• _Aim_: Filter this data down to the lines that hold "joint", and copy them.

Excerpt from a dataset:

◇ ◇ ◇ ◇

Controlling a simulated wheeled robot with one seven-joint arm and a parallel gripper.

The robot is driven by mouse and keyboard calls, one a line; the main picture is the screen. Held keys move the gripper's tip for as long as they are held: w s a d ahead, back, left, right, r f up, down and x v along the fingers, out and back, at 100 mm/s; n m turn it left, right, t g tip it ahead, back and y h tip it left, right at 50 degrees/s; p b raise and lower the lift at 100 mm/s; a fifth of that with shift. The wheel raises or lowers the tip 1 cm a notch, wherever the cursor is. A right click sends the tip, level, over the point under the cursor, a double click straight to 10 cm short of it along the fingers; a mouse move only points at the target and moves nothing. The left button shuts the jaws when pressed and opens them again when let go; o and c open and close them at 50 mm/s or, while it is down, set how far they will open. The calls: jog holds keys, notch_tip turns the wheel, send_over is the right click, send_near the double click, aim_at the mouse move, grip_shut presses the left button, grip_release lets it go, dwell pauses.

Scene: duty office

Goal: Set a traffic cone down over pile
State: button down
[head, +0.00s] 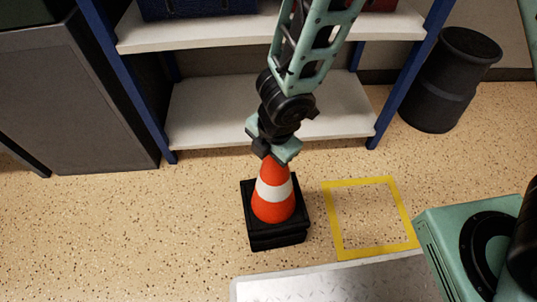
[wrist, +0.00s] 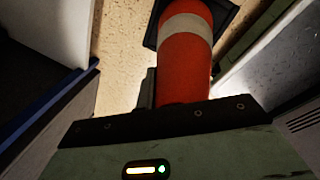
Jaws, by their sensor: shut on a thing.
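An orange traffic cone (head: 273,191) with a white band stands upright on the floor in the head view, below the shelf. My gripper (head: 272,156) is shut on its tip from above. The black square base (head: 277,239) shows stacked layers, so the held cone appears to sit over the pile. I cannot tell whether a small gap is left between the layers. In the wrist view the cone (wrist: 184,60) runs away from my gripper, with its white band and part of a dark base edge showing. The inside of the pile is hidden.
A yellow square outline (head: 333,222) marks empty floor right of the cone. A shelf with blue posts (head: 270,112) stands behind, with a black bin (head: 447,80) to its right. A grey cabinet (head: 75,100) is at left. A pale metal surface (head: 330,280) lies in front.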

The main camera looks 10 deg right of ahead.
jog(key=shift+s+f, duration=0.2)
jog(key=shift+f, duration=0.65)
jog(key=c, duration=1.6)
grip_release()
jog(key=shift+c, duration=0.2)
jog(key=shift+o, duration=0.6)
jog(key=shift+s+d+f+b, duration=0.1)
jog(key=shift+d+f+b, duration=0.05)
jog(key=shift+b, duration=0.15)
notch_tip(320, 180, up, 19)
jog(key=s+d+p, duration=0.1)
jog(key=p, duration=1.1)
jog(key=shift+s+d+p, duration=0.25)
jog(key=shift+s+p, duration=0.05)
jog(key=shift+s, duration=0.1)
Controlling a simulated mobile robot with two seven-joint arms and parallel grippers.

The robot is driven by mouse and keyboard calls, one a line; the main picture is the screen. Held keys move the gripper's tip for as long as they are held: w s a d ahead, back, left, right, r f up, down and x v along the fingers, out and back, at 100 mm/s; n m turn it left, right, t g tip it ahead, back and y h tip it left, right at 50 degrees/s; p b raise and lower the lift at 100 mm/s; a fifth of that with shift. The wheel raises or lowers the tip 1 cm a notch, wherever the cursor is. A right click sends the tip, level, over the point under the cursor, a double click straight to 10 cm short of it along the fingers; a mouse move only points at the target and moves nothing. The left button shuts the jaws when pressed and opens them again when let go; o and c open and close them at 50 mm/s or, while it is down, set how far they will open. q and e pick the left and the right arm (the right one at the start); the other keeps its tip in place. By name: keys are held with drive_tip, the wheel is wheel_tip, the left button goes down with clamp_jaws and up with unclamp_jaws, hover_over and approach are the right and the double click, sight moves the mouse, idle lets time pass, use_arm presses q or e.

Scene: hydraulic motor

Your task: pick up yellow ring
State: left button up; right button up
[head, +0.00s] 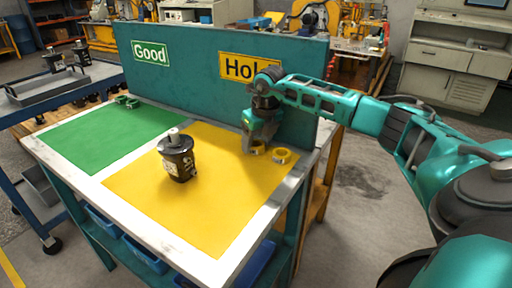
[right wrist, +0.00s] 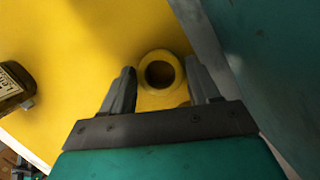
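Two yellow rings are near the right edge of the yellow mat in the head view. One yellow ring (head: 281,156) lies just right of my right gripper (head: 257,148); another yellow ring (head: 258,150) shows at the fingertips, partly hidden. In the right wrist view a yellow ring (right wrist: 160,55) with a dark hole sits between the two spread fingers of my right gripper (right wrist: 161,78). Small gaps show on both sides, so the gripper looks open. Which of the two rings this is, I cannot tell. My left gripper is not in view.
A black motor (head: 177,160) stands upright on the yellow mat (head: 215,222). The green mat (head: 95,140) holds green rings (head: 126,102) at its back. A teal panel (head: 190,65) with signs rises behind. The mat's front area is clear.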

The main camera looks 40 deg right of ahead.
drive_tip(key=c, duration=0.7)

◇ ◇ ◇ ◇

• _Result_:
Controlling a simulated wheeled robot with one seven-joint arm and a parallel gripper.
Controlling a simulated mobile robot with two seven-joint arms and parallel grippers.

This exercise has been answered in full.